Seamen Logan Holt, left, and Daniel Piscoya pose outside of U.S. Coast Guard Station Juneau on Friday, Aug. 9, 2019. Both are taking advantage of the Coast Guard’s College Student Pre-Commissioning Initiative program and have recently returned from basic training. (Michael Penn | Juneau Empire)

Seamen Logan Holt, left, and Daniel Piscoya pose outside of U.S. Coast Guard Station Juneau on Friday, Aug. 9, 2019. Both are taking advantage of the Coast Guard’s College Student Pre-Commissioning Initiative program and have recently returned from basic training. (Michael Penn | Juneau Empire)

First two Alaskans in Coast Guard commissioning program return home

Program offers college tuition for future officers after they attend boot camp

Logan Holt and Daniel Piscoya are the first Alaskans to go through the Coast Guard’s College Student Pre-Commissioning Initiative.

The scholarship program offers college students two years of tuition for attending boot camp. After graduating college, students are commissioned as officers.

“I signed up for this program because it’s such a great opportunity. It’s not every day you get to enlist in a service and have officer candidate school guaranteed,” said Piscoya, who moved to Juneau for college. “I like that idea. You get the perspective of being enlisted before going to OCS.”

Most branches of the armed forces will send enlisted recruits to boot camps and officer candidates to various commissioning programs, but no other program sends candidates to both, said Chief Petty Officer Colin Rankin, a recruiter for the U.S. Coast Guard.

“Having to go to boot camp is a great benefit,” Rankin said. “It definitely builds leadership skills, and it builds confidence.”

Coast Guard boot camp is eight weeks long and takes place in Cape May, New Jersey. The idea of boot camp is to take raw recruits and teach them to think as members of the larger whole, Rankin said. The training also covers the basics of discipline, history of the service, ranks, swimming, physical fitness, firefighting and seamanship.

“It was the most fun experience I never want to do again,” Piscoya said.

“It was really hot,” added Holt, who is from Juneau.

Both Piscoya and Holt are no strangers to the water. Piscoya is a member of the Nome Eskimo Community and Holt has worked as a fisherman. Rankin said their experiences put them above and beyond regular officer candidates, who come from all walks of life.

“I believe that spending time on the water and being familiar with it definitely helps,” Holt said. “I think having a good idea how the maritime community works is beneficial.”

Piscoya, with his family background, comes at it from a different direction.

“I think that part of my culture as an Inukiak is linked to being at home on the water,” Piscoya said.
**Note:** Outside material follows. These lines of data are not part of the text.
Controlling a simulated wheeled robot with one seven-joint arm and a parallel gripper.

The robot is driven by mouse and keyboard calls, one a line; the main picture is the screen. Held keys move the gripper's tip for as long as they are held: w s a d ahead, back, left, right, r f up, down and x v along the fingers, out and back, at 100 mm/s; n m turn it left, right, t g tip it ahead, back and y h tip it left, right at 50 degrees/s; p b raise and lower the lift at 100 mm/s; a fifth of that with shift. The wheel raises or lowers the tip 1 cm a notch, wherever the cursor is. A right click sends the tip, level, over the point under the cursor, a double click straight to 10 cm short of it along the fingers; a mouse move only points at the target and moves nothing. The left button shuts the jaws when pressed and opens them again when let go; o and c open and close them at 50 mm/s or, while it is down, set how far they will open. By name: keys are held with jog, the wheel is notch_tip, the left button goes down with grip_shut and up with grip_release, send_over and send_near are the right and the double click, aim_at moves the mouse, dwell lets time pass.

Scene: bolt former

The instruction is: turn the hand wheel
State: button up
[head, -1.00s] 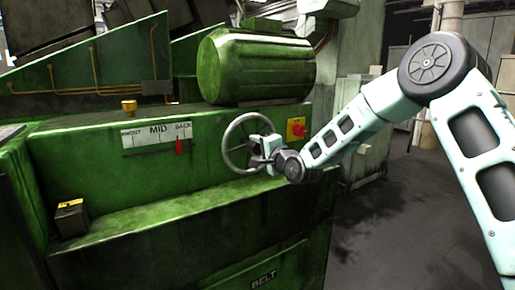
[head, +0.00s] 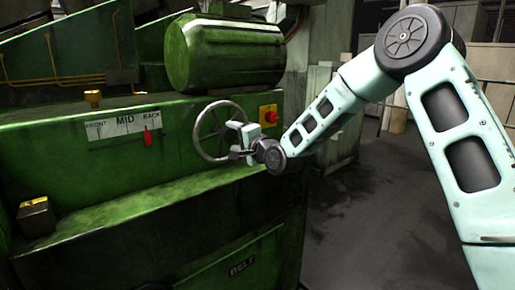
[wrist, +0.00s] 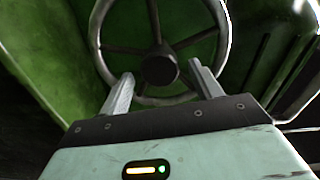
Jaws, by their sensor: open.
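The hand wheel (head: 197,132) is a grey spoked ring on the front of the green machine, below the drum-shaped motor. The wrist view shows its dark hub (wrist: 160,70) and the rim (wrist: 97,30). My gripper (head: 238,147) is at the lower right of the wheel in the head view and hides part of it. In the wrist view its two fingers are spread apart, pointing at the wheel on either side below the hub, with nothing held between them. I cannot tell whether they touch the rim. A red pointer (head: 148,137) stands near BACK on the FRONT-MID-BACK scale (head: 112,128).
A red button on a yellow plate (head: 268,115) is just right of the wheel. The green motor (head: 225,55) bulges out above it. A ledge (head: 150,185) runs below, with a small dark box (head: 36,218) at left. Open floor (head: 350,225) lies to the right.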

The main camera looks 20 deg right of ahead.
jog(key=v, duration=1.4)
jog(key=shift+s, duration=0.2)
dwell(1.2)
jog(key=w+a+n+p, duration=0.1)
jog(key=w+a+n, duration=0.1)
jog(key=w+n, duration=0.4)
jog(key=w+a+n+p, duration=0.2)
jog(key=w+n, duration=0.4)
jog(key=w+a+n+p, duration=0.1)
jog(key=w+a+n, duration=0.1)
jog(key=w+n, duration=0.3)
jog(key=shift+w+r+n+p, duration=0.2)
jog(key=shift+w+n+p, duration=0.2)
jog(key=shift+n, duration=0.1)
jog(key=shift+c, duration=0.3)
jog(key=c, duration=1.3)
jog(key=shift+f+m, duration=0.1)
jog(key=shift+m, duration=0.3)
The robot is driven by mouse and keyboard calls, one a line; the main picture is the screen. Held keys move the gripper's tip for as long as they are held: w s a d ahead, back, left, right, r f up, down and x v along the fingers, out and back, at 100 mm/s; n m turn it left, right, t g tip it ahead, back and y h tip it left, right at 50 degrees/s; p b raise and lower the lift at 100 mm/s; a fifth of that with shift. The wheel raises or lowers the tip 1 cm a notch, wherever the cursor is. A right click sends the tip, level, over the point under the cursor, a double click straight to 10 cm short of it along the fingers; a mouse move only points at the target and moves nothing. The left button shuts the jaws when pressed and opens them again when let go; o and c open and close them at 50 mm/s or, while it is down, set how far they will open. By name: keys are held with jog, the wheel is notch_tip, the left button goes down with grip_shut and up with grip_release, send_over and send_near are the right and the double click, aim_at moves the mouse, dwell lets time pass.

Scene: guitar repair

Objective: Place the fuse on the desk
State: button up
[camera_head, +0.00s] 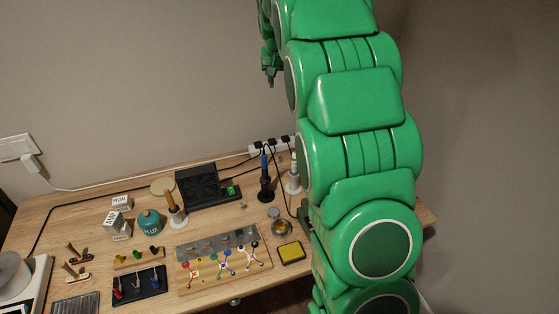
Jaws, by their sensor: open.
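The wooden desk (75,223) stands against the wall, with many small items on it. I cannot make out a fuse anywhere in this view; it may be too small or hidden behind my arm. My green arm rises on the right and covers the desk's right part. My gripper (270,78) is small and dark at the top centre, pointing down, well above the desk's back edge. It is open, and I see nothing between its fingers.
A power strip (268,146) lies behind. Bare wood shows at the left.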

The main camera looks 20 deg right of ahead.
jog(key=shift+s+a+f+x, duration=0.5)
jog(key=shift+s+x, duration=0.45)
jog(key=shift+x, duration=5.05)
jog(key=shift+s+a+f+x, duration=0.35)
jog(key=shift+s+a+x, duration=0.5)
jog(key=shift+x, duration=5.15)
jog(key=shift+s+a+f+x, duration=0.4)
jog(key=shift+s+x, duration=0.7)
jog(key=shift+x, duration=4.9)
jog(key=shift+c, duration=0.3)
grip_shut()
Both future officers are ready to go where the Coast Guard sends them next and are currently assigned to Coast Guard Station Juneau, where they’re learning the basics of watchstanding. Piscoya will attend the 17-week officer candidate school in New London, Connecticut, in several months. Holt will spend the next two years in Alaska, finishing a degree in business management from the University of Alaska Southeast, before attending OCS himself.

After that, both intend to return to Alaska as they can.

“Alaska’s my home,” Piscoya said. “I’m probably going to spend a good deal of time away from Alaska, but I’m planning on coming back.”